• **Aim**
Reproduce exactly the run of lines from the one containing "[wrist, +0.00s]" through the one containing "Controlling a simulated". Pictures do not belong in the copy.

• **Data lines**
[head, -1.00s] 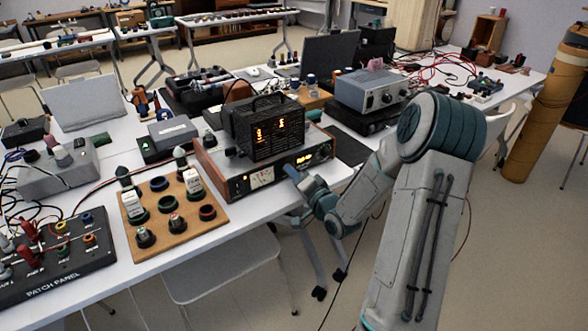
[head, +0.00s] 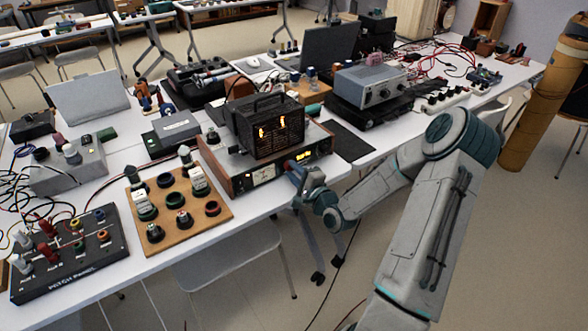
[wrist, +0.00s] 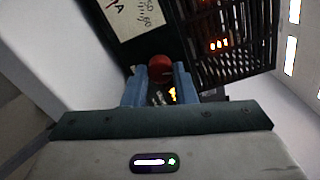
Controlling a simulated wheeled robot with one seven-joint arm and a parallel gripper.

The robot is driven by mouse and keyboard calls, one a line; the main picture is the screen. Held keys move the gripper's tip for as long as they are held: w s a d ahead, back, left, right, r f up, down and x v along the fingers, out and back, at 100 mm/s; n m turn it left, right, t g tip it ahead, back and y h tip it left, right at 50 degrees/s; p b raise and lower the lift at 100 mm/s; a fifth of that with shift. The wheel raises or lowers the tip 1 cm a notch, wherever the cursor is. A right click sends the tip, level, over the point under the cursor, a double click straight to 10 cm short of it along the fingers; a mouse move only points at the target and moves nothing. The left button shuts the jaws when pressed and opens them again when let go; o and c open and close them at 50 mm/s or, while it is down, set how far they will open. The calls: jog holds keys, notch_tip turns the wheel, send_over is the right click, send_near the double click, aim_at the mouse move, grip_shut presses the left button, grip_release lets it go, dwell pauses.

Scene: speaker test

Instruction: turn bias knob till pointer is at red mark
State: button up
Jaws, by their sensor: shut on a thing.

• **Output for this task**
[wrist, +0.00s] 
Controlling a simulated wheeled robot with one seven-joint arm and a parallel gripper.

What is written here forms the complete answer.